● GOAL OF THE EXERCISE
Retype all of the listing exactly, passing over any picture you find.

** BEGIN **

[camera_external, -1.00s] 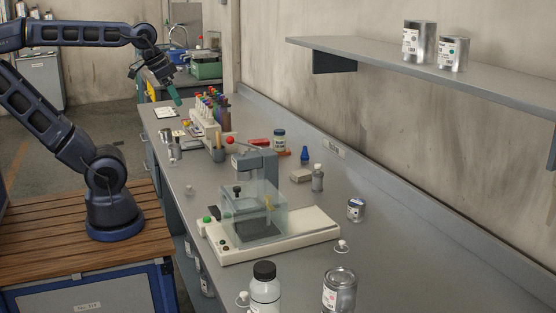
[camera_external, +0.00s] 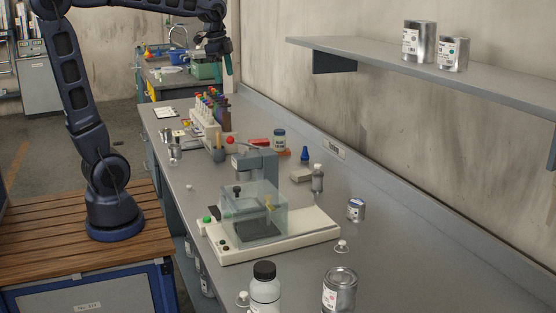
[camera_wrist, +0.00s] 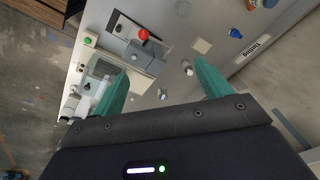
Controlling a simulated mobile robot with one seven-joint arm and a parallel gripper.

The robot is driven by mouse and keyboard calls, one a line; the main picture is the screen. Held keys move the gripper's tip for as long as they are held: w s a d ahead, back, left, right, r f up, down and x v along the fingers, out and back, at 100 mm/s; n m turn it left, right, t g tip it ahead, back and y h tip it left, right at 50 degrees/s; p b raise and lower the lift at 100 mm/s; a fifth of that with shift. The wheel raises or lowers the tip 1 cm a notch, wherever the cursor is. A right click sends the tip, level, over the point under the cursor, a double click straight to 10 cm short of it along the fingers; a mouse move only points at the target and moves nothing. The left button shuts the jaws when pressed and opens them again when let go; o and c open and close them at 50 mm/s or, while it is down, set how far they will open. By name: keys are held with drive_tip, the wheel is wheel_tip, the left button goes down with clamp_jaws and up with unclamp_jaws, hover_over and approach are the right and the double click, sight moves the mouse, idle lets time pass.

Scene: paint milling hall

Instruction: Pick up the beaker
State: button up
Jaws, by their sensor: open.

** END **

● THE RESULT
[camera_external, -1.00s] 
[camera_external, +0.00s] 
[camera_wrist, +0.00s] 
Controlling a simulated mobile robot with one seven-joint arm and a parallel gripper.

The robot is driven by mouse and keyboard calls, one a line; the main picture is the screen. Held keys move the gripper's tip for as long as they are held: w s a d ahead, back, left, right, r f up, down and x v along the fingers, out and back, at 100 mm/s; n m turn it left, right, t g tip it ahead, back and y h tip it left, right at 50 degrees/s; p b raise and lower the lift at 100 mm/s; a fifth of that with shift. The wheel raises or lowers the tip 1 cm a notch, wherever the cursor is. A right click sends the tip, level, over the point under the cursor, a double click straight to 10 cm short of it along the fingers; a mouse move only points at the target and moves nothing. The left button shuts the jaws when pressed and opens them again when let go; o and c open and close them at 50 mm/s or, while it is down, set how far they will open. By name: keys are held with drive_tip, the wheel is wheel_tip, the left button goes down with clamp_jaws and up with unclamp_jaws, hover_over and approach are the right and the double click, sight moves the mouse, idle lets time pass.

Scene: paint milling hall

Instruction: Pick up the beaker
State: button up
Jaws, by their sensor: open.

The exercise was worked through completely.